Posted: 2007-05-09 04:26pm
by Starglider
For some reason I kinda miss DirectX 7 - the last time I did significant programming with DirectX. Things were so simple back then (or rather, complex enough to be interesting without being so complex as to be a headache).

Posted: 2007-05-09 04:33pm
by RThurmont
As I see it, DirectX 10 is an ultimately worthless technology, even though it is innovative and interesting. The reason for this is that much of what actually makes a game great-compelling design-is not very frequently found in recent games. Before 2002, it seemed like interesting, innovative games were coming out every month, and now, since then, there have been relatively few, and a good chunk of those have merely been sequels to previous games with better graphics. The "genrealization" of gaming, where the focus shifts to producing relatively homogenous games that are updated frequently, with each consecutive version featuring improvements in graphics and in other areas, makes for a relatively stable business model, but is ultimately ridiculously boring.

I would personally rather that game developers used OpenGL and produced games that looked like they were made in 2001, that had interesting and innovative gameplay, than continued to churn out games in this manner, but I don't think that's going to happen. The increasing popularity of consoles is another problem. Windows also IMO has always provided a frustrating platform for gaming...in the DOS era, when you started a game, it was pretty much the only thing running, and admittedly, that's an obsolete approach, but I find that when gaming on Windows, especially with a live internet connection, the distractions are constant. I have not gamed on OS X (but I'd assume its the same, if not worse).

Posted: 2007-05-09 05:21pm
by Starglider
RThurmont wrote:As I see it, DirectX 10 is an ultimately worthless technology, even though it is innovative and interesting.
'Only an incremental improvement' != worthless
Before 2002, it seemed like interesting, innovative games were coming out every month, and now, since then, there have been relatively few, and a good chunk of those have merely been sequels to previous games with better graphics.
Innovation is risky.

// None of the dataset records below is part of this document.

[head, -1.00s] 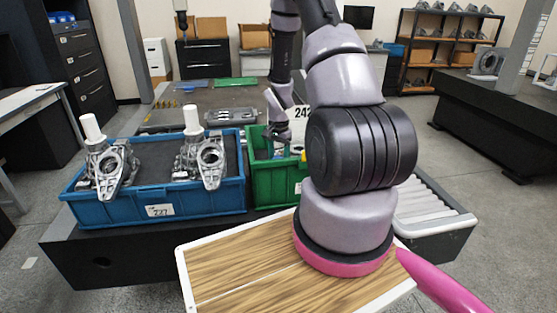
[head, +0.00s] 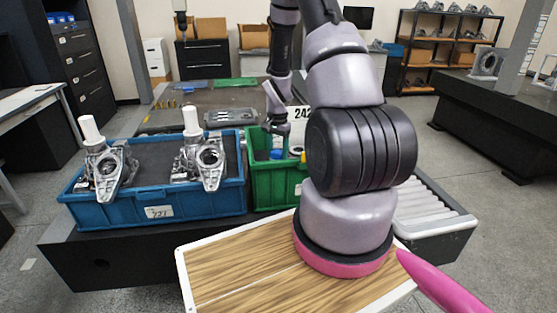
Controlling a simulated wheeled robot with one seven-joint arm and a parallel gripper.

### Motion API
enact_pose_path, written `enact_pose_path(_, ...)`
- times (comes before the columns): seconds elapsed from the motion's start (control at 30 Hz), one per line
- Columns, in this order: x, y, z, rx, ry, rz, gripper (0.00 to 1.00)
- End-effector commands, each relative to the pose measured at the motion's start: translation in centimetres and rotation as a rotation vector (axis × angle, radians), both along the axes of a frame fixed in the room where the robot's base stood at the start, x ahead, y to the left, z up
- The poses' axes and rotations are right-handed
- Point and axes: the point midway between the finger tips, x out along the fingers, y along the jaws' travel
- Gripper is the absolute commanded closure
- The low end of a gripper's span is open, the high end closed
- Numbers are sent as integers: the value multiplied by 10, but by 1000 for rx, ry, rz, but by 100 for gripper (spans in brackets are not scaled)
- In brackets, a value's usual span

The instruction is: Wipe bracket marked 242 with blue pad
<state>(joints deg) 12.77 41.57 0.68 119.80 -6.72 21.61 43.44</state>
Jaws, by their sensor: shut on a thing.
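Two grey metal brackets, a left one (head: 107,168) and a right one (head: 208,160), sit in the blue crate, each with a white cylinder on top.
The blue crate (head: 210,200) stands left of the green one and has a label whose number is hard to read. A grey flat part (head: 232,117) lies behind it on the dark table. A wood-topped board (head: 235,265) is in front. A roller conveyor (head: 425,205) is at right.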

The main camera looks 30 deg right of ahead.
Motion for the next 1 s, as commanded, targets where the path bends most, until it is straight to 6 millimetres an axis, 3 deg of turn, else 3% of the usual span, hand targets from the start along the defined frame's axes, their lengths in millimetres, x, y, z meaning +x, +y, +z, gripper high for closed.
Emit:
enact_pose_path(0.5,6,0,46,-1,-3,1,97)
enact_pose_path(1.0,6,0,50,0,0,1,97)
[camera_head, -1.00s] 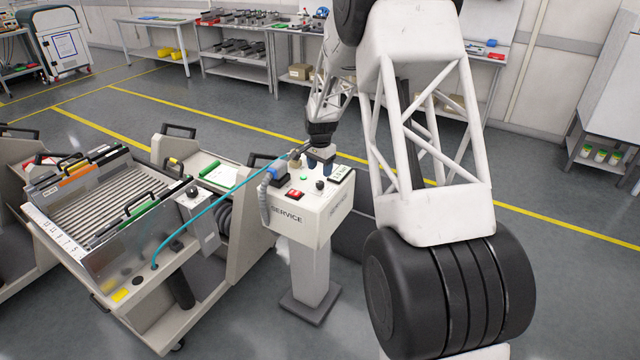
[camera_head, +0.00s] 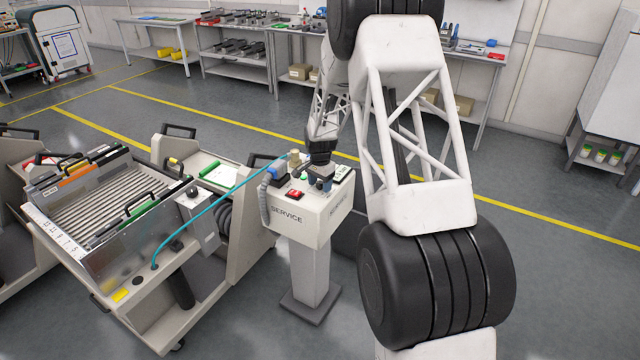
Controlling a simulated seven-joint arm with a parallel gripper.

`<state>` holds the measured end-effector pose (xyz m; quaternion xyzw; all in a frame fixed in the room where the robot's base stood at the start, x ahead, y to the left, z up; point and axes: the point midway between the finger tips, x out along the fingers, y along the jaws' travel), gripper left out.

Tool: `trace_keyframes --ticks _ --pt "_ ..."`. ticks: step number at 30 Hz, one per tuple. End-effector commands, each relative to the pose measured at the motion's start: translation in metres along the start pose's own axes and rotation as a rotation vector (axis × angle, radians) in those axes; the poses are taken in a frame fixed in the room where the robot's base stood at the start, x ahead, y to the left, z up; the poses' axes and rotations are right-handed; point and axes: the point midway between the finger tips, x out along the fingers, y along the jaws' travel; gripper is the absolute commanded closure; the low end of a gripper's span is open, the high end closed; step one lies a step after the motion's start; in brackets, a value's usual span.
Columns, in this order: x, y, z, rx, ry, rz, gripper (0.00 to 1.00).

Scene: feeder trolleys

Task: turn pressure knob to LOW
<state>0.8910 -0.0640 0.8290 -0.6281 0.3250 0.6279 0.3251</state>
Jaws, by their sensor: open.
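The white SERVICE box (camera_head: 287,216) stands on a pedestal in the middle of the view. Its sloped top carries a red switch (camera_head: 295,194), a green button (camera_head: 301,178) and a green display (camera_head: 341,176). My gripper (camera_head: 320,186) is open and points down over the right part of this top, where a small black knob sat in clear view before. The fingers now hide most or all of that knob. I cannot tell whether they touch it, nor which way it points. Any LOW marking is too small to read.
A teal hose (camera_head: 206,212) runs from the feeder trolley (camera_head: 130,300) up to the back of the box. A grey box with a black knob (camera_head: 192,192) sits on that trolley. A blue-topped fitting (camera_head: 276,171) and grey hose are at the box's left edge.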

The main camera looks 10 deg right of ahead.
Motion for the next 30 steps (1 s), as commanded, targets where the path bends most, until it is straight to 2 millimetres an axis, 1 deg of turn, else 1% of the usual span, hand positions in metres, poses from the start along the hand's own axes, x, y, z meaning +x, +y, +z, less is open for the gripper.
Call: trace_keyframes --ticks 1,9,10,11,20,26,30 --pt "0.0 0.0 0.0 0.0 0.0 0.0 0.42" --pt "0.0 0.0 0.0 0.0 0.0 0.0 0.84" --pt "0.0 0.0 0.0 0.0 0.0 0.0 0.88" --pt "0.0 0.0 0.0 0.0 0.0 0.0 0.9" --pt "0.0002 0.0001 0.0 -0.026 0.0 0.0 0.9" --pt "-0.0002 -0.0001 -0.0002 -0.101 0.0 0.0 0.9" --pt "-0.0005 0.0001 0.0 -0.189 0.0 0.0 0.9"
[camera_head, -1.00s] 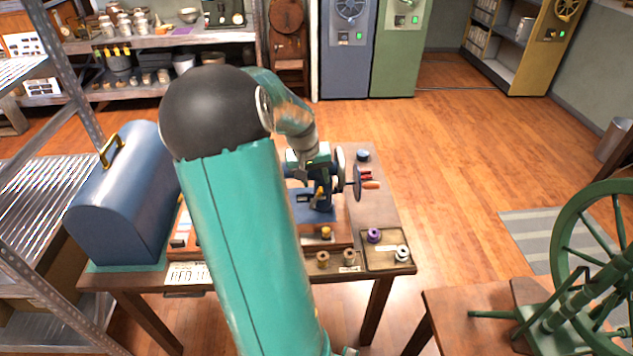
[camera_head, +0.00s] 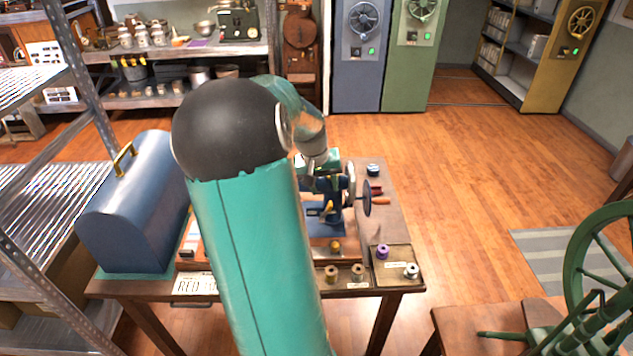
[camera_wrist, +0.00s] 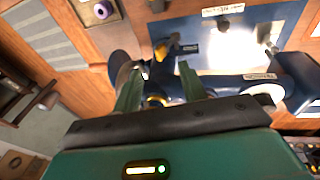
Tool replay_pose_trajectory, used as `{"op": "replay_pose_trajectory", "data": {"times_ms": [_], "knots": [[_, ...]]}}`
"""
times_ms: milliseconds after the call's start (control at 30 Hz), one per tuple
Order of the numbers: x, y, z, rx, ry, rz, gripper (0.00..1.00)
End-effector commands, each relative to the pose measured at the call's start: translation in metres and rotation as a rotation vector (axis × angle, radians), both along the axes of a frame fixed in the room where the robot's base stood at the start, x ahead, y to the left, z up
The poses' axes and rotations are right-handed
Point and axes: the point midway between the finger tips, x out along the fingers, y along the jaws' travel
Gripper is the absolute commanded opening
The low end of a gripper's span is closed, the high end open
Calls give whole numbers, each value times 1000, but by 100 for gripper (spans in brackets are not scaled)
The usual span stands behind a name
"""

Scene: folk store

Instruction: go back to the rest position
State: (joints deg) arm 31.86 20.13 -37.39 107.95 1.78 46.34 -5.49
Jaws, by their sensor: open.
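My gripper (camera_wrist: 160,88) is open in the wrist view, its two green fingers apart with nothing held between them. Past the fingers lies the dark blue sewing machine (camera_wrist: 235,86), close to them; I cannot tell whether they touch it. In the head view my teal arm runs up the middle and bends down toward the sewing machine (camera_head: 327,212) on the wooden table (camera_head: 397,212). My fingertips cannot be made out in the head view.
A blue domed case (camera_head: 130,215) stands at the table's left. A tray (camera_head: 400,252) with spools, one purple (camera_head: 382,251), is at its front right. A metal shelf (camera_head: 85,95) stands left, a green spinning wheel (camera_head: 575,250) right. Open floor (camera_head: 460,165) lies right of the table.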

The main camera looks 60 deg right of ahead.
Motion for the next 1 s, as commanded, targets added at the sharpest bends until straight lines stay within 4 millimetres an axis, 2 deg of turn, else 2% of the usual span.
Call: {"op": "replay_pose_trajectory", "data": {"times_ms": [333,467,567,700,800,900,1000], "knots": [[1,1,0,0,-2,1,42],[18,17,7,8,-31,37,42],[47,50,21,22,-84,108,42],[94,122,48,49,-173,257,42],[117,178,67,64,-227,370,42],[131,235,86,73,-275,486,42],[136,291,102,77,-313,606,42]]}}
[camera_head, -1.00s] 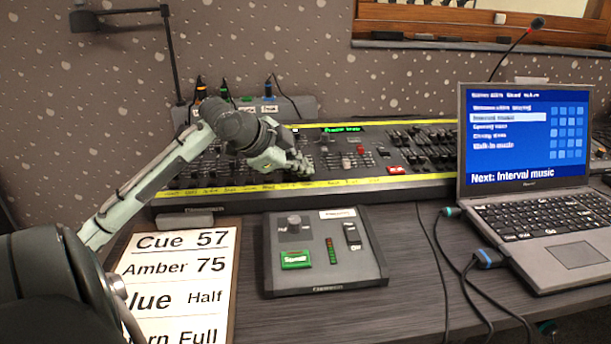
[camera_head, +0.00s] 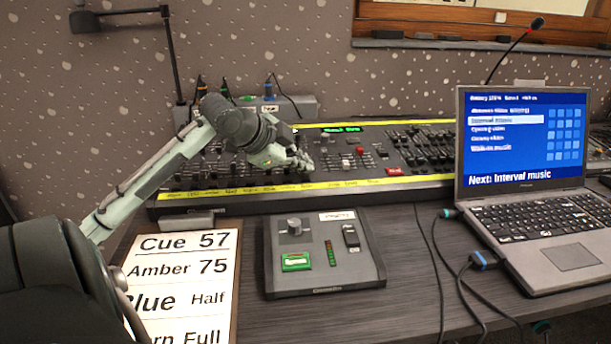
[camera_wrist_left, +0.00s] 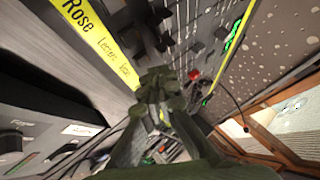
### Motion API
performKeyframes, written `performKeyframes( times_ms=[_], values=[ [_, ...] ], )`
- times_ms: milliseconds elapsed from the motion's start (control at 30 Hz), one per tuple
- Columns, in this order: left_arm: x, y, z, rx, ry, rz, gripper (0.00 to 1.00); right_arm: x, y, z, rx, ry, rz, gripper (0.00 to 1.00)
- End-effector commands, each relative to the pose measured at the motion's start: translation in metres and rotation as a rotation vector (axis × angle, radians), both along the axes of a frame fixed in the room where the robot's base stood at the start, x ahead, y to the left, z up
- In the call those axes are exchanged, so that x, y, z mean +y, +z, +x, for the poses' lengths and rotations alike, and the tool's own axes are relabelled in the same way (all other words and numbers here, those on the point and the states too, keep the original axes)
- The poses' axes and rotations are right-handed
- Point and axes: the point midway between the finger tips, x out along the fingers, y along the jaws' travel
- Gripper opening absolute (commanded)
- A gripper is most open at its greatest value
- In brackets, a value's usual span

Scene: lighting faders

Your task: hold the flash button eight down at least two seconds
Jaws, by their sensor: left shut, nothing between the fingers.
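The lighting console (camera_head: 425,170) is a long dark desk with rows of faders and buttons, edged by yellow label strips. My left gripper (camera_head: 304,165) is shut and empty, its tips at the console's lower rows near the front label strip (camera_head: 250,190). In the left wrist view, the shut fingers (camera_wrist_left: 160,88) are over the console beside the strip, where "Rose" is readable. The gripper covers the spot beneath its tips. I cannot tell which button is flash button eight or whether the tips press one. My right gripper is not in view.
A small control box (camera_head: 318,275) with a green button stands in front of the console. A cue sheet (camera_head: 185,275) lies to its left. An open laptop (camera_head: 530,180) stands at the right, with cables (camera_head: 465,285) beside it. A gooseneck microphone (camera_head: 537,23) rises behind.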

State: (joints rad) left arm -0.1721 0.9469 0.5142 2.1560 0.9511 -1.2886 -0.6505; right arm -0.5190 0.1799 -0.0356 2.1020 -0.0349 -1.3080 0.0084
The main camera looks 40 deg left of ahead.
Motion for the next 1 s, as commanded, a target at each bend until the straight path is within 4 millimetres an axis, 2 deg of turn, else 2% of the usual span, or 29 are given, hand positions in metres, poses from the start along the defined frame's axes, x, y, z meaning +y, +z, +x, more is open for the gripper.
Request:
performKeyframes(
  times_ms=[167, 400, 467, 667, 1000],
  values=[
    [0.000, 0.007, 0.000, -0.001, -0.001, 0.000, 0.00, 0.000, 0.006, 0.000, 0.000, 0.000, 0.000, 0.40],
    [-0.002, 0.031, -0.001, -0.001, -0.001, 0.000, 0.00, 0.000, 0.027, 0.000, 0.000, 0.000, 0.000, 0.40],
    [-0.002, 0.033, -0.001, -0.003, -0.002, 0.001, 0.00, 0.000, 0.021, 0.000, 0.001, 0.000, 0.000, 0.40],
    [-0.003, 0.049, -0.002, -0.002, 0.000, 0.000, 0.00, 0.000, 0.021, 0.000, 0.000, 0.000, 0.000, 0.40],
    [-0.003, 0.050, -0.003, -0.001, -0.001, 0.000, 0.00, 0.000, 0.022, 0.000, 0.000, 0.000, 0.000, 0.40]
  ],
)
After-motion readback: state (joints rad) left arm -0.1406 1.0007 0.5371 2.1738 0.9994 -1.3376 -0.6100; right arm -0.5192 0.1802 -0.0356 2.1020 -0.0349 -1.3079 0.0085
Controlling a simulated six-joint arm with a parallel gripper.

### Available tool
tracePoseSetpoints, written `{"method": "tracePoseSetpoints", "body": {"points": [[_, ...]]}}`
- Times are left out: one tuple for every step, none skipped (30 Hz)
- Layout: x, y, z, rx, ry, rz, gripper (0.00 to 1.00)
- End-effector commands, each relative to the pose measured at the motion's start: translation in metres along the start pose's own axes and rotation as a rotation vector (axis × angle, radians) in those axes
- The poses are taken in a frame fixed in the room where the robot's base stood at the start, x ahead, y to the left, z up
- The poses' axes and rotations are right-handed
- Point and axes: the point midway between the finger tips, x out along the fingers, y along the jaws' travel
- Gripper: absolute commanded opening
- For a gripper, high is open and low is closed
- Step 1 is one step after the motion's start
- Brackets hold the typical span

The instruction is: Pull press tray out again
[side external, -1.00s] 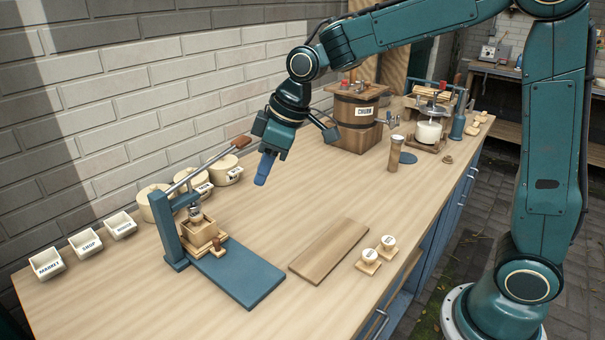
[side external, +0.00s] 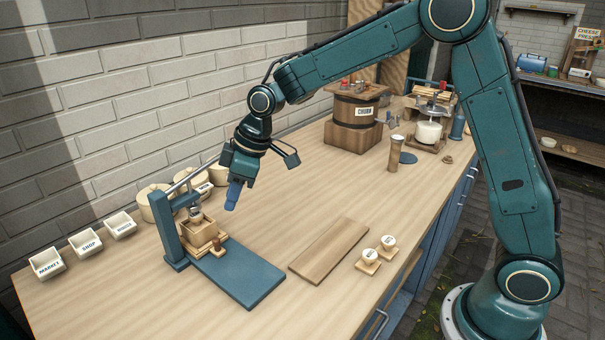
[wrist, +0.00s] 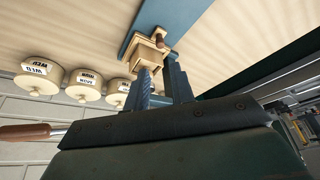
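The wooden press tray (side external: 206,239) sits under the ram of the blue press (side external: 172,232), at the rear of its blue base board. A small brown knob (side external: 217,244) stands on the tray's front edge. A square wooden mould (side external: 197,228) stands on the tray below the ram. In the wrist view the tray and mould (wrist: 149,52) show beyond my fingers, with the knob (wrist: 159,41). My gripper (side external: 232,196) hangs above and right of the press, clear of the tray. Its two fingers (wrist: 160,84) stand apart in the wrist view, with nothing held between them.
The press lever (side external: 190,178) slants up behind my gripper. Round labelled tubs (side external: 156,203) stand at the wall, with white labelled bins (side external: 84,244) to their left. A brown board (side external: 330,250) and two small cups (side external: 372,255) lie right of the press. The blue base board (side external: 240,273) is bare in front.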

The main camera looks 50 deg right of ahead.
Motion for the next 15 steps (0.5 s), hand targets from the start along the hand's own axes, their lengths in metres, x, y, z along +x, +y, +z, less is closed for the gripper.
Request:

One serious flop can and will sink a game studio and a short string of them will sink a publisher (not that there are many small or medium publishers left).
The "genrealization" of gaming, where the focus shifts to producing relatively homogenous games that are updated frequently, with each consecutive version featuring improvements in graphics and in other areas, makes for a relatively stable business model, but is ultimately ridiculously boring.
You want innovation and less focus on graphics/content, look at indy gaming. There are huge numbers of really interesting freeware or shareware games, but they don't have the huge worlds or movie-like production values most gamers are used to.
I would personally rather that game developers used OpenGL and produced games that looked like they were made in 2001,
OpenGL isn't significantly behind DirectX in feature terms, it's just more awkward to use because all the advanced stuff is tacked on as a mismatched set of extensions. OpenGL versus DirectX is Microsoft trying to lock everyone in to Windows by throwing money at API development, not so much a technology issue.
had interesting and innovative gameplay,
Too risky. Branding sells (movie license + cheap crap game = PROFIT). Screenshots/trailers sell. Good reviews don't particularly and word of mouth is particularly fickle. Hardcore gamers are too small a market to support $10 million development budgets.
The increasing popularity of consoles is another problem.... ...in the DOS era, when you started a game, it was pretty much the only thing running, and admittedly, that's an obsolete approach
No, that's just what consoles do, they do one thing at once (play a game) and they do it on the big-screen TV in the room you mentally associate with entertainment rather than (for most casual gamers) the home office on the little monitor that you associate with online banking and shopping.
but I find that when gaming on Windows, especially with a live internet connection, the distractions are constant.
Your inability to turn off your IM client is a mental disorder most people don't suffer from. That and/or you've installed all kinds of unnecessary popup-spouting crap.

Posted: 2007-05-09 05:32pm
by MKSheppard
(snip massive wank about driver architectures)

That's not what I was asking.

I mean you can talk about how the driver architecture's overhaul is so great; and I have to ask a question "was it all necessary?"

Do we really need to completely tear out the entire guts of the system, when in reality the majority of this stuff can be accomplished with the present driver architecture?

Posted: 2007-05-09 05:35pm
by Xon
RThurmont wrote:As I see it, DirectX 10 is an ultimately worthless technology, even though it is innovative and interesting.
DX10 is an important milestone in dragging video card manufactor's kicking and screaming into the early/mid-90s era of programability for personal computers but on the graphics chip.

Virtualised memory for graphics cards is still a blindingly new concept for comercial video cards, and it requires a completely new driver model to remotely work well.

And it is a massively iteratively process on refining graphics card drivers, especially after changing the entire model.

Posted: 2007-05-09 05:36pm
by phongn
MKSheppard wrote:Do we really need to completely tear out the entire guts of the system, when in reality the majority of this stuff can be accomplished with the present driver architecture?
Microsoft also decided it was time to clean up the driver architecture at the same time - WDDM has some significant problems, not the least that it is designed to wholly run in kernel space (nVidia and ATI hacks aside). That means that if the driver does down, so does the entire OS. The new model makes it so that if the user-mode part of the driver goes down, it doesn't take down the OS with it (that part restarts, and while your game might crash if it can't handle that, Windows doesn't).

Considering DX10 is also a radical departure from DX9, it makes sense to do both at once.